Le groupe montréalais Half Moon Run, formé de Dylan Phillips, Conner Molander et Devon Portielje, sort « Salt », son quatrième album long. Photo: JF Galipeau/Métro

Salt, tel le sel qui subsiste après avoir fait bouillir un liquide. Dans le cas de Half Moon Run, ce liquide constitue un océan d’idées. C’est ce qui a inspiré le titre du superbe nouvel album du trio montréalais, qui sort ce vendredi.  

De leur processus créatif ont jailli 11 chansons recelant en leur fondement l’essentiel de la musique créée par Devon Portielje, Conner Molander et Dylan Phillips depuis leur entrée remarquée sur la scène indie rock en 2012 avec leur premier album, Dark Eyes. 

Si leur mini-album Inwards & Onwards, paru en pleine pandémie en 2021, en était un de « survie, Salt, c’est la floraison », affirme en entrevue avec Métro le batteur du groupe, Dylan, sous un soleil éblouissant en plein cœur du parc La Fontaine, dans Le Plateau-Mont-Royal

Paru sur la maison de disques BMG, l’envoûtant Salt, serti d’une élégante pochette à l’esthétique des années 1970 montrant le trio sur une berge, prouve en effet que Half Moon Run ne cesse de s’épanouir.  

Salt prouve que Half Moon Run ne cesse de s’épanouir. Photo : JF Galipeau/Métro

Replonger dans une mer d’archives  

Sous les recommandations du réalisateur de Salt, Connor Seidel, que le groupe a rencontré en collaborant à l’album collectif 1969, paru l’an passé, les musiciens ont replongé dans leurs abondantes archives inutilisées des 12 dernières années — l’on parle ici de plusieurs centaines d’enregistrements. 

« On prend tout ce que vous avez fait, chaque petite idée de mélodie, de guitare, d’arrangement incomplète, on fait une liste avec ça et on refait des démos », raconte Dylan en paraphrasant le réalisateur de leur quatrième album long. 

Ils ont ainsi redécouvert des mélodies et des paroles jadis délaissées, n’ayant pas trouvé faveur à leurs yeux à diverses époques.
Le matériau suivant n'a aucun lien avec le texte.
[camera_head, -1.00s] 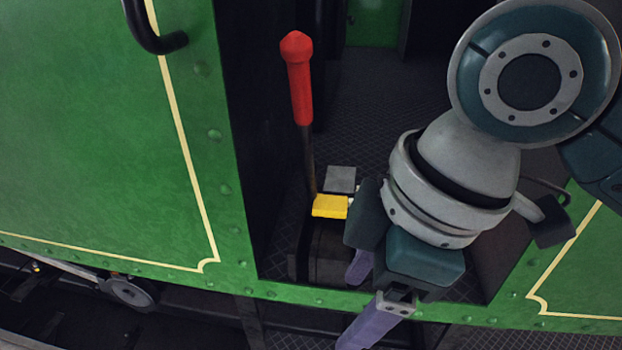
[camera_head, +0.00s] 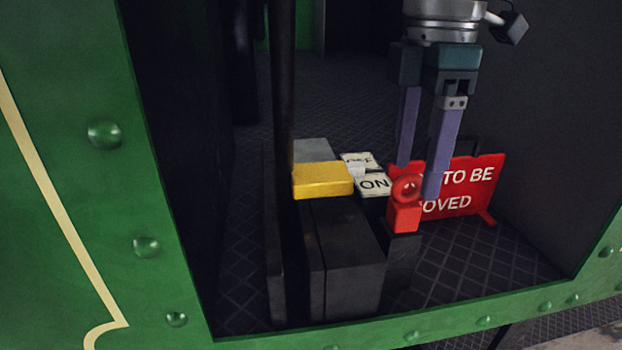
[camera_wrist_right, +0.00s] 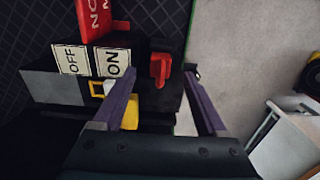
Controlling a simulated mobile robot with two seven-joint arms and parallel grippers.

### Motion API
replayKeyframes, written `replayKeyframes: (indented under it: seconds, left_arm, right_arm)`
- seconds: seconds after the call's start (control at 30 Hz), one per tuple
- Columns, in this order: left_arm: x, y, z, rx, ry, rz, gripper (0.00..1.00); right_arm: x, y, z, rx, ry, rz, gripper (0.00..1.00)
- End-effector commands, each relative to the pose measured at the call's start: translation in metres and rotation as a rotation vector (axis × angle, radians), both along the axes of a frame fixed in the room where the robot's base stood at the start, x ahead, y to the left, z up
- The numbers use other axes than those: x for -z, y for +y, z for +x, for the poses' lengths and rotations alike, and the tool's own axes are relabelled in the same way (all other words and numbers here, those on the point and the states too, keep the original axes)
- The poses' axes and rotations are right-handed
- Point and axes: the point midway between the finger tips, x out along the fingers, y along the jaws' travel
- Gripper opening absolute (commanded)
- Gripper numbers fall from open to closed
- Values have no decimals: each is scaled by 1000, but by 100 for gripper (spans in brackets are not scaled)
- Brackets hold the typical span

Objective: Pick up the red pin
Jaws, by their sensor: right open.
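The red pin (camera_head: 404,215) with a ring-shaped head stands at the right side of the dark lever box, beside the ON plate. In the wrist view the red pin (camera_wrist_right: 160,66) lies between the two finger lines. My right gripper (camera_head: 418,181) is open and points down, its purple fingers at the height of the ring head, one finger to each side in the picture. I cannot tell whether a finger touches it. The right gripper's fingers (camera_wrist_right: 161,76) also show in the wrist view with a wide gap. My left gripper is not in view.
A dark lever (camera_head: 283,90) rises left of a yellow block (camera_head: 322,180) on the box (camera_head: 347,250). An ON plate (camera_head: 373,184) lies beside it. A red sign (camera_head: 467,190) stands just behind the pin. The green doorway edge (camera_head: 480,325) runs in front.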

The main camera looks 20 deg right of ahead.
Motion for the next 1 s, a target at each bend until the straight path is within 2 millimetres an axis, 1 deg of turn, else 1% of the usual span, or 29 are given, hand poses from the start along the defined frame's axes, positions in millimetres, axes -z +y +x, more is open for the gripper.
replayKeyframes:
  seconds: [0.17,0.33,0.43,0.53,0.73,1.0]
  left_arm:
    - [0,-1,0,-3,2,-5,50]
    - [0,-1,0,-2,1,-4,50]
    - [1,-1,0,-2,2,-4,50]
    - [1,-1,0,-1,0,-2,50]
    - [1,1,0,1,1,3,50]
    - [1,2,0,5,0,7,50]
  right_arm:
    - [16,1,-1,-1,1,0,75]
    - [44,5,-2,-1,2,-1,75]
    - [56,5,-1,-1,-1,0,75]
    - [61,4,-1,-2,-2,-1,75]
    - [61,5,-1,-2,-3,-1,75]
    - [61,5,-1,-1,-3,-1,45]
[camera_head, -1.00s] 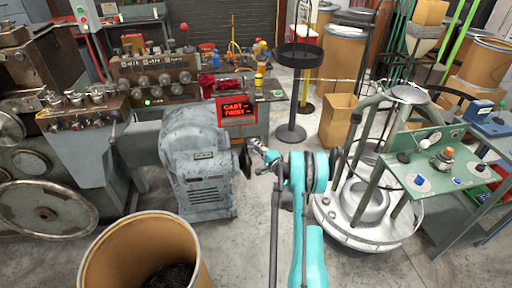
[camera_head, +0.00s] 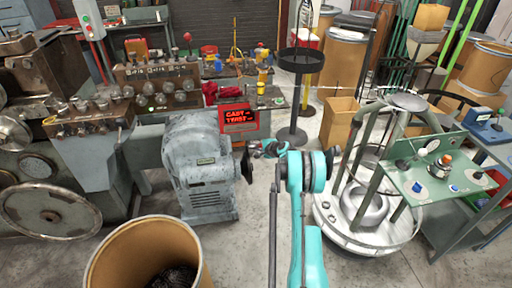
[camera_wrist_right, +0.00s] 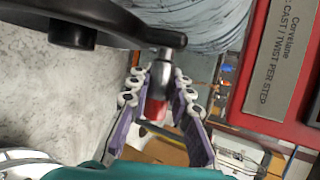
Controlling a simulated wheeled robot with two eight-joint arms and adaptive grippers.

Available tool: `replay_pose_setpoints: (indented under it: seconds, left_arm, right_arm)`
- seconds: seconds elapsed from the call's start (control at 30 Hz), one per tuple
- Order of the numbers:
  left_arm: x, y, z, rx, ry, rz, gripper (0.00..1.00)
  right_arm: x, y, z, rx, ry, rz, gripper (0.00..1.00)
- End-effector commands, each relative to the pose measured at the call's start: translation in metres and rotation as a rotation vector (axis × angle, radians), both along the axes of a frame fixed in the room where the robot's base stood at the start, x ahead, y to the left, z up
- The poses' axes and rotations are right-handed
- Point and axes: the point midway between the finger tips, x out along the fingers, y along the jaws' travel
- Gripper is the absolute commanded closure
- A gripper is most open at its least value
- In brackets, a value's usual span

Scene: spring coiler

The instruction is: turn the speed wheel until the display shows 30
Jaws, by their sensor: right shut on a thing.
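The speed wheel (camera_head: 246,165) is a dark handwheel on the right side of the grey gearbox housing (camera_head: 200,165). In the right wrist view the black wheel (camera_wrist_right: 75,22) fills the upper left, with a metal crank handle (camera_wrist_right: 162,66) at its rim. My right gripper (camera_head: 258,149) is at the wheel. In the right wrist view its purple-padded fingers (camera_wrist_right: 160,95) are closed around the handle, with a red part between them. The red display (camera_head: 238,118) shows lit CAST and TWIST lines; its numbers are too small to read. My left gripper is out of view.
A brown drum (camera_head: 150,255) stands in front of the gearbox. A black round stand (camera_head: 300,60) is behind the wheel. A white round frame (camera_head: 365,225) and a green control panel (camera_head: 440,175) stand at right. Clear floor lies between.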

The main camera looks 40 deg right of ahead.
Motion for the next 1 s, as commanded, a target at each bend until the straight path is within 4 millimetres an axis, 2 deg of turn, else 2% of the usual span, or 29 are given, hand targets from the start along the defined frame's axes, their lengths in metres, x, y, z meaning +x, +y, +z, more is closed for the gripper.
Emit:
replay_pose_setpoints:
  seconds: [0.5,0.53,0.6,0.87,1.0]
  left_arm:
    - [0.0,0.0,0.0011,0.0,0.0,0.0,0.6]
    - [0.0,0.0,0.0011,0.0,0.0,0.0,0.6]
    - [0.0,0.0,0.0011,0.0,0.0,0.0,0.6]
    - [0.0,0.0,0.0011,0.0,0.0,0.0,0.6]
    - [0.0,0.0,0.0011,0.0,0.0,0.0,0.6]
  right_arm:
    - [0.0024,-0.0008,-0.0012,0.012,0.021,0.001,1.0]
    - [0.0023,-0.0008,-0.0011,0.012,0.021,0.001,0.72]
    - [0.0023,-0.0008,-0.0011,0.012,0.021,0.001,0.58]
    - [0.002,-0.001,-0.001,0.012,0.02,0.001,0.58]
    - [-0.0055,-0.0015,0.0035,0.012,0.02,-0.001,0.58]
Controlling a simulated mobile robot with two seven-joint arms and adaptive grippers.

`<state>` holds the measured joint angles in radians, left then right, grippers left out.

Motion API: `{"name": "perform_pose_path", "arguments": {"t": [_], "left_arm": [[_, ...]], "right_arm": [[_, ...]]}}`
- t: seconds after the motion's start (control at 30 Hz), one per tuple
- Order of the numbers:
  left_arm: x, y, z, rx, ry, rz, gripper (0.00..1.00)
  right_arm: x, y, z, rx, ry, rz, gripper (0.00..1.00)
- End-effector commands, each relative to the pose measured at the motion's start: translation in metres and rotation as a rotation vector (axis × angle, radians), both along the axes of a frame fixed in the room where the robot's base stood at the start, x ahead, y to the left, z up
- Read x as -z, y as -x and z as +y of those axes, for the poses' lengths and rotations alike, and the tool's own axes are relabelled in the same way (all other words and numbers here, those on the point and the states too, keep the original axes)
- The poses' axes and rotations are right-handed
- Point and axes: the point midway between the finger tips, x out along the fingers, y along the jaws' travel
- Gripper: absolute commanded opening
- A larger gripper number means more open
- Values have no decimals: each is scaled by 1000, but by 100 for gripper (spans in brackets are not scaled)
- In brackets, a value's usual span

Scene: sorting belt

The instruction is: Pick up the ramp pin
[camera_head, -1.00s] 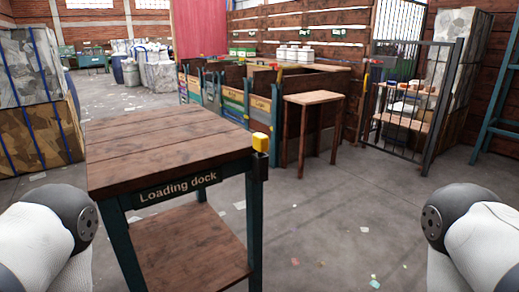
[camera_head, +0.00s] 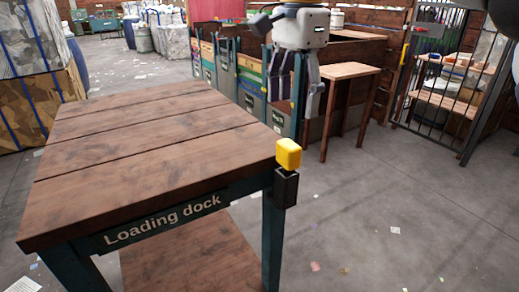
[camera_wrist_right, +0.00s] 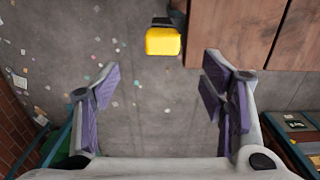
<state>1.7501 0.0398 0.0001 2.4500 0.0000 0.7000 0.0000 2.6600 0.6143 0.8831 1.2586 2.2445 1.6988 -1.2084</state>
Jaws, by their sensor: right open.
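The ramp pin (camera_head: 288,153) has a yellow block-shaped head and stands upright in a dark holder (camera_head: 286,187) at the near right corner of the Loading dock table (camera_head: 150,150). My right gripper (camera_head: 297,108) hangs fingers-down above the pin, open and empty, with a visible gap to it. In the right wrist view the open fingers (camera_wrist_right: 163,85) have purple pads. There the yellow pin head (camera_wrist_right: 163,41) appears ahead, within the width between the fingertips, not touching either. My left gripper is not in view.
The table top is bare, with a lower shelf (camera_head: 180,262) below. A small wooden side table (camera_head: 348,71) and sorting bins (camera_head: 250,85) stand behind. A barred metal gate (camera_head: 452,65) is at the right. The floor at right is clear except for paper scraps.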

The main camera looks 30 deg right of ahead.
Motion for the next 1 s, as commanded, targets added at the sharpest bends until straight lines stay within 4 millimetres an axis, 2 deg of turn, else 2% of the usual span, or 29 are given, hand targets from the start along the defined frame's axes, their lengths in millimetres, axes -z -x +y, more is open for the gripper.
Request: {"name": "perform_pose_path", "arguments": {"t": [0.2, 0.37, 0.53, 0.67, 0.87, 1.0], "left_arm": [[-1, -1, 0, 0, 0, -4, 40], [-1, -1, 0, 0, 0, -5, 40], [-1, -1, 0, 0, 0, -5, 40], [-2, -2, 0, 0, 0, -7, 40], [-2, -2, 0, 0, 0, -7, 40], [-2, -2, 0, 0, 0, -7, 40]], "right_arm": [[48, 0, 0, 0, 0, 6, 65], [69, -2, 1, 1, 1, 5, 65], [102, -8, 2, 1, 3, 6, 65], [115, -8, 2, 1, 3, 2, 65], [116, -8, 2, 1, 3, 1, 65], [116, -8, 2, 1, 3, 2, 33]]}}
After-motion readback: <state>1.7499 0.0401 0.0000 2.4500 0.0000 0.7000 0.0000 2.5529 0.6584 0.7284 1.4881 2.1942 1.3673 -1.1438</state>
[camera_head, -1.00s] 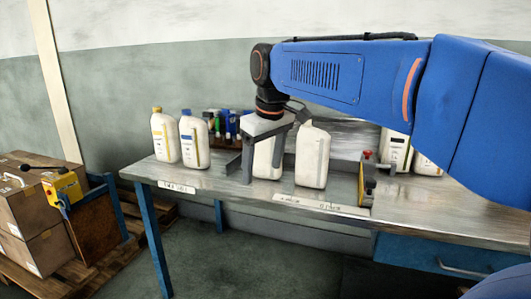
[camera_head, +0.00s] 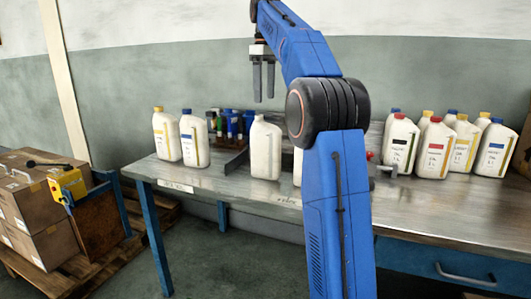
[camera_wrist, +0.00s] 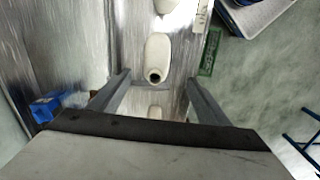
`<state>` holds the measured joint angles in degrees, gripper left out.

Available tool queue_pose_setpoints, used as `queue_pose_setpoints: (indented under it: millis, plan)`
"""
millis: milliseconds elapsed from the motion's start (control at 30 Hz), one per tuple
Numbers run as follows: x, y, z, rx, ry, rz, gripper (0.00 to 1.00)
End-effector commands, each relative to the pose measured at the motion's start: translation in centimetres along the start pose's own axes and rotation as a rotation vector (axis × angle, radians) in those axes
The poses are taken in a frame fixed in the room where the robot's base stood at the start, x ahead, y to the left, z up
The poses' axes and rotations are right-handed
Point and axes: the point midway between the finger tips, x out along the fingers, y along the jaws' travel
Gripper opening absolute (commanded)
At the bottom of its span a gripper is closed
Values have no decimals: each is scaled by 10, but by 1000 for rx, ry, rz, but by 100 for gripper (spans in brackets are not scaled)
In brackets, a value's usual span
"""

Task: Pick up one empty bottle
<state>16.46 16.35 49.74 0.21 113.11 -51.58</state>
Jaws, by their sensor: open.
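An empty white bottle (camera_head: 265,152) without a cap stands upright on the metal table (camera_head: 232,188). A second white bottle (camera_head: 297,168) stands right of it, mostly hidden behind my arm. My gripper (camera_head: 264,98) is raised above the first bottle, pointing down, open and empty. In the wrist view, a white bottle (camera_wrist: 158,48) with a dark open mouth shows beyond and between the fingers, apart from them.
Two labelled bottles, yellow-capped (camera_head: 166,135) and blue-capped (camera_head: 194,140), stand at the left. Several capped bottles stand at the right, including a red-capped one (camera_head: 434,148). Small coloured containers (camera_head: 230,123) are behind. Boxes (camera_head: 35,200) sit on a pallet at far left.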

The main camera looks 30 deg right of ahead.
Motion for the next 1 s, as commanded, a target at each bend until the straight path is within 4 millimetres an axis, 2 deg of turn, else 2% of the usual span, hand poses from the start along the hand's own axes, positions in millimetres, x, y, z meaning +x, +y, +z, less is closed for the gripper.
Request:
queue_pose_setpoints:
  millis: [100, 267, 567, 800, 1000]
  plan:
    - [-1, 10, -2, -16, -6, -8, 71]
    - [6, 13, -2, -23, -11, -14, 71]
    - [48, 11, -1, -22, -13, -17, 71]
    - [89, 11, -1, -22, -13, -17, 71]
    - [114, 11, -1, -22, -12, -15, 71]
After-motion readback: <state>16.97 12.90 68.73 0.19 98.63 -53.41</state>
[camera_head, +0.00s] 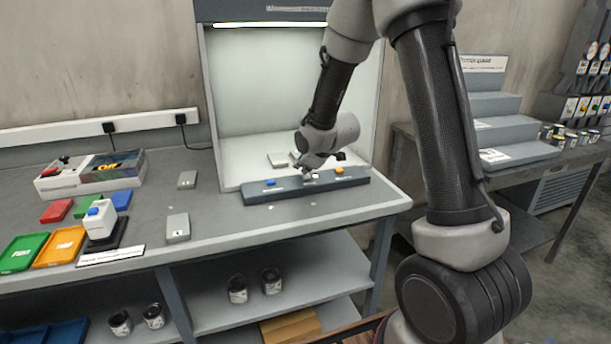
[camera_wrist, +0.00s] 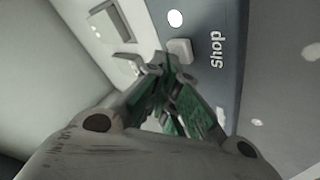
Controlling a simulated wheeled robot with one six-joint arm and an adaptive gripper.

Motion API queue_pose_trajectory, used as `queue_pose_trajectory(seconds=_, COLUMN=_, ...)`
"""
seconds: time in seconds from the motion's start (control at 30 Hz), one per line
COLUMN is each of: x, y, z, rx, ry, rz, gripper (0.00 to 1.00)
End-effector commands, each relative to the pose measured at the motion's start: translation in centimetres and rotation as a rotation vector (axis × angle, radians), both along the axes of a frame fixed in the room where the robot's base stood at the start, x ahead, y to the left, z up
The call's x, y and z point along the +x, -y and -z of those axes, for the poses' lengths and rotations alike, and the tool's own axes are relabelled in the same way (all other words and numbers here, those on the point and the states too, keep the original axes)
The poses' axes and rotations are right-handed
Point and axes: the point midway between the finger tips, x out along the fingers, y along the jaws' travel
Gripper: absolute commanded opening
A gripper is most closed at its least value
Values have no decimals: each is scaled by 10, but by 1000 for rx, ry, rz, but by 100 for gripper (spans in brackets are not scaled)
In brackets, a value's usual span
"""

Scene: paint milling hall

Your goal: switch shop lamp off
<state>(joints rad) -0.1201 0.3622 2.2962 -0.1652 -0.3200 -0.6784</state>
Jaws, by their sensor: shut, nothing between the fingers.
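A dark grey switch bar (camera_head: 255,196) lies along the front of the light booth (camera_head: 240,100). It carries a blue button (camera_head: 270,182) at the left and a yellow button (camera_head: 339,170) at the right. In the wrist view, the bar (camera_wrist: 222,75) shows the label "Shop", a pale grey button (camera_wrist: 180,48) and a bright white round spot (camera_wrist: 175,18) beside it. My gripper (camera_head: 308,174) is shut and empty over the middle of the bar. Its fingertips (camera_wrist: 166,70) are close to the pale button in the wrist view; I cannot tell whether they touch it. The booth's top lamp strip (camera_head: 265,24) glows white.
The bench (camera_head: 225,225) holds several coloured trays, a white bottle (camera_head: 100,220) and small grey plates at the left. Pale plates (camera_head: 278,159) lie inside the booth behind my gripper. A stepped rack (camera_head: 500,125) stands on another table at the right.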

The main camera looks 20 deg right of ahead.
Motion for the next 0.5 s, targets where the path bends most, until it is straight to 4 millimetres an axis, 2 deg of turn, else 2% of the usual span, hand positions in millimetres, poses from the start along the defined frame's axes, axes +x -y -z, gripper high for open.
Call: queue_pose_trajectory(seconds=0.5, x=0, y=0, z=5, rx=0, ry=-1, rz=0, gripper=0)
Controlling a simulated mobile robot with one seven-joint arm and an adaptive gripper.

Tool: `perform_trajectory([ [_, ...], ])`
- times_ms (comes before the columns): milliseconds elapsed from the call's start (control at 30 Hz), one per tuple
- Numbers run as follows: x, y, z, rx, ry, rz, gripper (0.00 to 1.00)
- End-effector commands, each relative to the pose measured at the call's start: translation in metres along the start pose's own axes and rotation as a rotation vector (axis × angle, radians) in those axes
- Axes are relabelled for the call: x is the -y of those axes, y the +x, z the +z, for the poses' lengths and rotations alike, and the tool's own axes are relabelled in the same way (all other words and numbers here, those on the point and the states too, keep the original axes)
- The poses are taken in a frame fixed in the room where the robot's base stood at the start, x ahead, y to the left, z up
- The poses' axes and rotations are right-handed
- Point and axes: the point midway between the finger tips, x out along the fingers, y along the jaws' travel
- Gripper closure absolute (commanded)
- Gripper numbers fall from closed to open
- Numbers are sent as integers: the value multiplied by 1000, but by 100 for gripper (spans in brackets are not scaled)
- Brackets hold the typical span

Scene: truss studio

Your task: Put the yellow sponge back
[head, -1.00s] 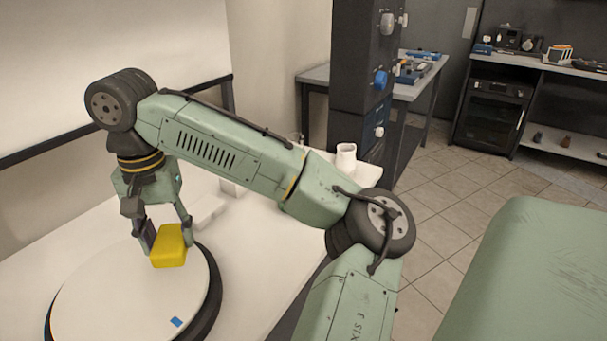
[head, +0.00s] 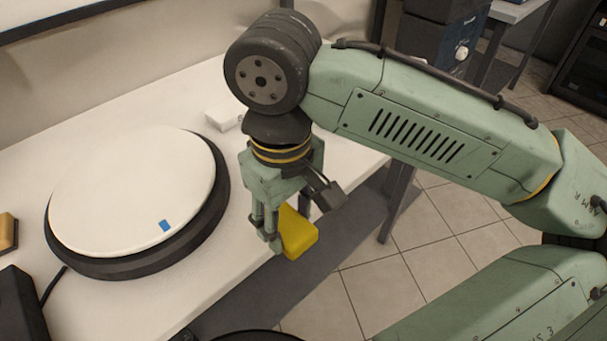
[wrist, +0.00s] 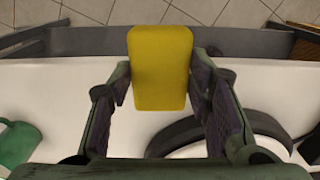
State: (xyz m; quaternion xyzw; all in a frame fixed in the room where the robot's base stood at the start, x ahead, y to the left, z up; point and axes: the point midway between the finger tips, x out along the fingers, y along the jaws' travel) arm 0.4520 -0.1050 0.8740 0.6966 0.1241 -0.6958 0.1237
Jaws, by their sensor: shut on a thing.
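My gripper (head: 297,222) is shut on the yellow sponge (head: 299,235) and holds it in the air near the table's front edge, right of the round turntable. In the wrist view the sponge (wrist: 160,68) sits between the two fingers, with its far end over the floor beyond the table edge.
A yellow-and-dark object (head: 8,232) is at the left edge. A green rounded object (wrist: 18,144) shows at the wrist view's left. Tiled floor lies beyond the table edge.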

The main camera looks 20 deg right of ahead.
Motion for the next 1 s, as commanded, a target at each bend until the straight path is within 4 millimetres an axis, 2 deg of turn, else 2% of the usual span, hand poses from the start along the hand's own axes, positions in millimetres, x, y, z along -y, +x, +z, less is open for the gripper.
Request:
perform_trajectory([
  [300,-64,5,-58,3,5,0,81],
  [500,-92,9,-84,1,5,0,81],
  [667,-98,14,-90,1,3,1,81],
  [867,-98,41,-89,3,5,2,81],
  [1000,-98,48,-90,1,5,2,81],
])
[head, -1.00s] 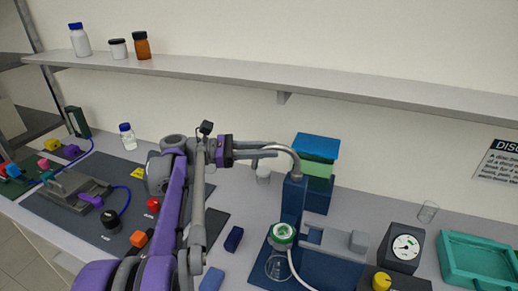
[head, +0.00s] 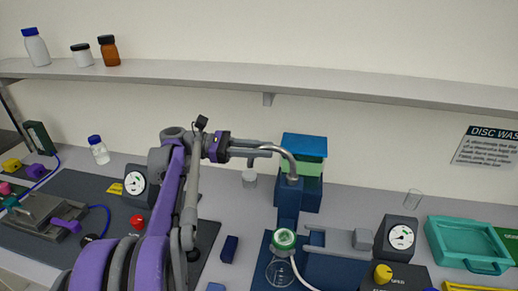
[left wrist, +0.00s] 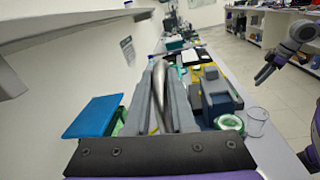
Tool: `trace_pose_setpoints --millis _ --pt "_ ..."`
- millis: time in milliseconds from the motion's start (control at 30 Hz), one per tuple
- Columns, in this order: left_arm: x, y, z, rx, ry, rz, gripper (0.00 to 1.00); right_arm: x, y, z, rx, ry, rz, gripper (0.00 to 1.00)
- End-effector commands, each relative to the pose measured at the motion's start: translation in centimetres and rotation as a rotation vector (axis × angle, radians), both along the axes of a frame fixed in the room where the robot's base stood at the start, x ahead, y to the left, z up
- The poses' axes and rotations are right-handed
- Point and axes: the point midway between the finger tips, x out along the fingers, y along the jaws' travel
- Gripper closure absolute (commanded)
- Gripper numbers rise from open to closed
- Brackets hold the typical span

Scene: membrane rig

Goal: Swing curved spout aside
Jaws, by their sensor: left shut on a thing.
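The curved spout (head: 288,159) is a grey bent metal tube that rises from the top of a dark blue post (head: 288,202). It arches to the left in the head view. My left gripper (head: 262,150) is shut on the spout's free part, above the bench. In the left wrist view the spout (left wrist: 158,92) runs between the two long grey fingers (left wrist: 165,108). The spout's tip is hidden at the fingers. My right gripper (left wrist: 265,74) seems to show at the right of the left wrist view, away from the spout; its jaws are too small to read.
A blue-lidded green box (head: 304,146) stands close behind the post. A green-ringed glass (head: 283,240), with a white tube, is in front of the post. A gauge (head: 401,238) and teal tray (head: 470,243) are to the right. A shelf (head: 330,90) runs above.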

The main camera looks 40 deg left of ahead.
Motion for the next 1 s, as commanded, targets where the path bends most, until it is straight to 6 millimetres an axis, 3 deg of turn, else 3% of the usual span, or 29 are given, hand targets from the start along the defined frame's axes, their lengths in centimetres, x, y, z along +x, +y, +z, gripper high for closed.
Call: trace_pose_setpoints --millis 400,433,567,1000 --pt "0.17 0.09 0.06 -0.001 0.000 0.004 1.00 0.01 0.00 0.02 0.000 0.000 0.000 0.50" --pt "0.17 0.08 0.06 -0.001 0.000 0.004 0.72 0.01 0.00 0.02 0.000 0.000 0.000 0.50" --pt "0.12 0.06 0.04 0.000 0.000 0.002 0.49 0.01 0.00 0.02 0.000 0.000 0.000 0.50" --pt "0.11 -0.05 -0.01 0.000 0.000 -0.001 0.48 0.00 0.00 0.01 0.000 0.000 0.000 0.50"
À ces vestiges, ils ont insufflé une vitalité, une touche nouvelle, créant des chansons en phase avec les musiciens qu’ils sont devenus. Autrement dit, le groupe s’est abreuvé de son passé afin de façonner son avenir.  

« Je vois ça comme un cadeau des nous du passé aux nous du futur, illustre Dylan en riant. C’était fou de revisiter toutes ces époques, des temps où on était des personnes tellement différentes. »  

C’est ainsi qu’un motif musical de ukulélé déterré de 2012 a engendré l’enivrante Alco, qui fait résolument honneur aux talents de mélodistes de Half Moon Run, dont il fait toujours si bon de retrouver les harmonies à trois voix et les arrangements atmosphériques. 

Dylan Phillips, Conner Molander et Devon Portielje ont replongé dans leurs abondantes archives inutilisées des 12 dernières années — l’on parle ici de plusieurs centaines d’enregistrements — afin de créer Salt. Photo : JF Galipeau/Métro

Voyage mélodique dans le temps  

De la soixantaine de démos créés, Half Moon Run en a étoffé 24 en studio, pour les réduire aux 11 pièces de Salt. « On a eu un océan de matériel, un océan de temps, mais ça s’est réduit en un mix de tout ce qui nous représente depuis 12 ans », illustre le pianiste classique de formation qui a sorti un mini-album instrumental en 2020, Undercurrents

Le processus avec Connor Seidel, Dylan en parle avec ravissement. « Nos philosophies de travail matchaient. On n’avait pas peur de faire 60 démos parce qu’on aimait le processus. Ce n’était pas comme bloquer un nombre de semaines de studio et en sortir vraiment fatigués. On a dû prendre de six à huit mois, on and off, et on écrivait de nouvelles choses entre les séances de studio. »  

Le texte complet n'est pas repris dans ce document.